Locate the lines of the listing below that hold "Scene", then copy each of them.
-------- Materials provided --------
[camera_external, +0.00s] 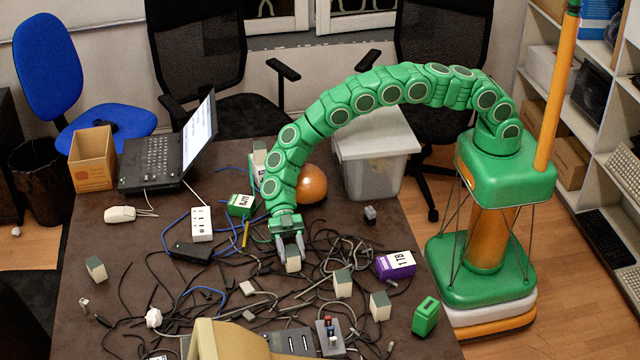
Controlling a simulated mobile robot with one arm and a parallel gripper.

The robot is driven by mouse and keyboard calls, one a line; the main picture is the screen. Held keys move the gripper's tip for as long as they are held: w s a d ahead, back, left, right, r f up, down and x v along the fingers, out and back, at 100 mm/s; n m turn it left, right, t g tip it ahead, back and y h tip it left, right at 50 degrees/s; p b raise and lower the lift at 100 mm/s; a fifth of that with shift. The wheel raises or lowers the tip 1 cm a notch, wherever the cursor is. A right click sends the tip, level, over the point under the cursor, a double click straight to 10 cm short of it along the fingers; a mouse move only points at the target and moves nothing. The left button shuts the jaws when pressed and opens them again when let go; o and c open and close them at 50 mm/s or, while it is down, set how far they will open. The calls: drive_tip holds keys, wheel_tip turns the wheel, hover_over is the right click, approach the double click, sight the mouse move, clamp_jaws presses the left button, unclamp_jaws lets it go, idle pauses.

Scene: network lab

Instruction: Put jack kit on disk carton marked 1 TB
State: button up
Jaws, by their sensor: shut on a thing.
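My gripper (289,258) points down over the cable tangle near the middle of the table. It is shut on a small pale block (293,265), which I take to be the jack kit; the fingers hide part of it. I cannot tell whether the block still touches the table or cables. The disk carton marked 1 TB (383,268) is purple with a white label. It lies near the table's right edge, right of my gripper, and nothing rests on it.
Similar grey-topped blocks stand at the right (342,283), front right (380,307) and left (96,268). A green carton (240,205) and a green box (425,316) are nearby. An orange ball (312,185) and a grey bin (374,160) stand behind. Loose cables cover the middle.

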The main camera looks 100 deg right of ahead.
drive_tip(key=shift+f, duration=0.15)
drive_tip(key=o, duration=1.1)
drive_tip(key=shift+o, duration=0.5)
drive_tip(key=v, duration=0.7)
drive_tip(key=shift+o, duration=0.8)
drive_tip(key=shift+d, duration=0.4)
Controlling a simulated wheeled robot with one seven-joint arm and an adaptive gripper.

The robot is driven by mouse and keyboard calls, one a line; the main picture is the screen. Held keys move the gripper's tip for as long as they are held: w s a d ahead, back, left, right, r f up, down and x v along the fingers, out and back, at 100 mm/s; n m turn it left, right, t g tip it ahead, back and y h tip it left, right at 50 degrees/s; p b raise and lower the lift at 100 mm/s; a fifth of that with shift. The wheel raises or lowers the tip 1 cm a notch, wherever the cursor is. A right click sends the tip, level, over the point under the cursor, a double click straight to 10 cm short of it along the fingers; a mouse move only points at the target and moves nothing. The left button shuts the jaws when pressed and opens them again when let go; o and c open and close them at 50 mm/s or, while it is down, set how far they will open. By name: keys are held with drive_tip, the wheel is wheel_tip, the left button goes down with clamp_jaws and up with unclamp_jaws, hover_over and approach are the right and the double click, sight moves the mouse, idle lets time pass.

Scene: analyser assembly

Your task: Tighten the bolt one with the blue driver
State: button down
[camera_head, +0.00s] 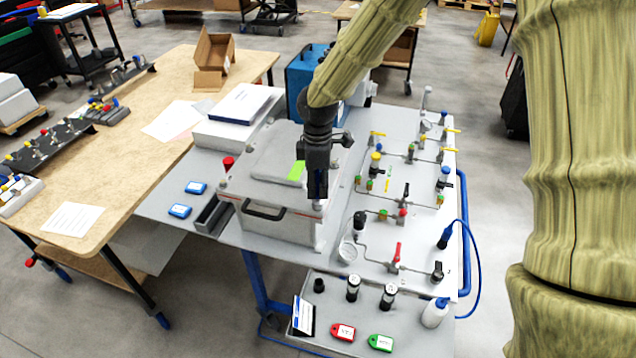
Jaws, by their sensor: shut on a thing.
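My gripper (317,180) points down over the front right corner of the white analyser box (262,190). It is shut on a thin dark blue tool that looks like the blue driver (320,188), held upright. The fingers hide most of the driver. The driver's lower end is at or just above the corner of the box lid, where a bolt (318,205) partly shows. I cannot tell whether the tip touches the bolt or which number this bolt has.
Valves and pipes stand on the panel (410,225) to the right. A lower shelf (420,330) in front holds bottles and red and green tags. A red-topped item (228,163) and blue boxes (196,188) are left of the analyser box. A wooden table (110,165) stands further left.

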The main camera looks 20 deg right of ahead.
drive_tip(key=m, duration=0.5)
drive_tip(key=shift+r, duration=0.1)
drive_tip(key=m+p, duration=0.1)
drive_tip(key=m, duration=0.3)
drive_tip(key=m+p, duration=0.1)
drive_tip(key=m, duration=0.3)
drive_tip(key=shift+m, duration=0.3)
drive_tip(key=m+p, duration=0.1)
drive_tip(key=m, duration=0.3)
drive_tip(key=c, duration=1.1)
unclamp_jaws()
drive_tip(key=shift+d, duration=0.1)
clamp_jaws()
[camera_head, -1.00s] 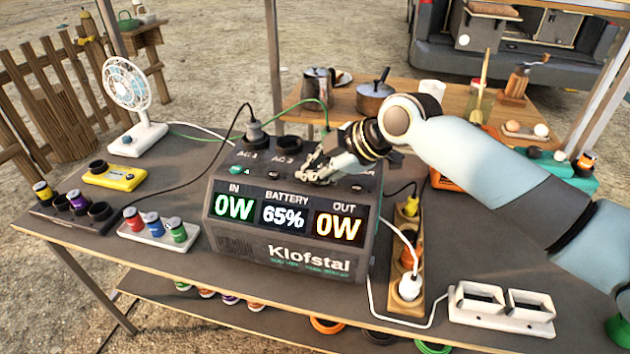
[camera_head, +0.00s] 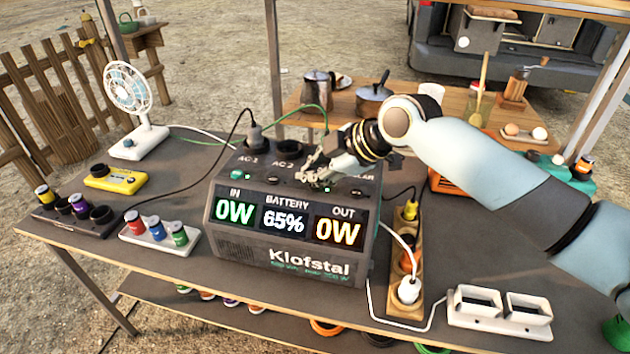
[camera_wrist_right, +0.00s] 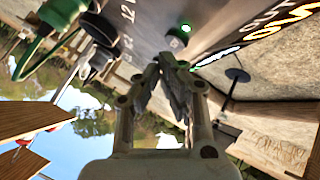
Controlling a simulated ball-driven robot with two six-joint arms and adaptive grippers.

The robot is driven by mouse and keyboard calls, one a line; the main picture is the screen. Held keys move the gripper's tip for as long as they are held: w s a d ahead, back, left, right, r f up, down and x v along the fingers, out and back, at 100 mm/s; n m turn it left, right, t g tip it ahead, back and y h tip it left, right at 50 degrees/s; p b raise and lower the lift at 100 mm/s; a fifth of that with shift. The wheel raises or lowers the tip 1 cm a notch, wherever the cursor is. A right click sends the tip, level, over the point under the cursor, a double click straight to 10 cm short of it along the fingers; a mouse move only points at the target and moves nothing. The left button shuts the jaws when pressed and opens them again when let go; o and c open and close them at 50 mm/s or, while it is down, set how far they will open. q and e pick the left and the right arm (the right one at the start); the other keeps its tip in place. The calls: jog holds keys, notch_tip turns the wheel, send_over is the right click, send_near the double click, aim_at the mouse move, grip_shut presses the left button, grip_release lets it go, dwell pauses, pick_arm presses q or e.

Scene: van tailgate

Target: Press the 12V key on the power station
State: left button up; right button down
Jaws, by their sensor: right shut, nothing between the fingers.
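The dark power station (camera_head: 235,251) stands on the table, its display reading IN 0W, battery 65%, OUT 0W. My right gripper (camera_head: 311,181) is shut and empty, fingers pointing down at the station's top panel, just behind the display. It hides part of the key row and labels. A green light (camera_head: 327,189) glows beside the fingertips. In the right wrist view a round key (camera_wrist_right: 176,40) with a lit green dot lies just past the shut fingertips (camera_wrist_right: 168,62), near a 12 V label (camera_wrist_right: 128,14). I cannot tell whether they touch. My left gripper is out of view.
A wooden power strip (camera_head: 405,262) stands right of the station. A fan (camera_head: 130,95), a yellow device (camera_head: 115,180) and a tray of small jars (camera_head: 160,236) stand to the left.

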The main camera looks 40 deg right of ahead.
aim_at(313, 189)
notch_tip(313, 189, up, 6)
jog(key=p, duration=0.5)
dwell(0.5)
--------
## The result
Scene: network lab
Scene: analyser assembly
Scene: van tailgate

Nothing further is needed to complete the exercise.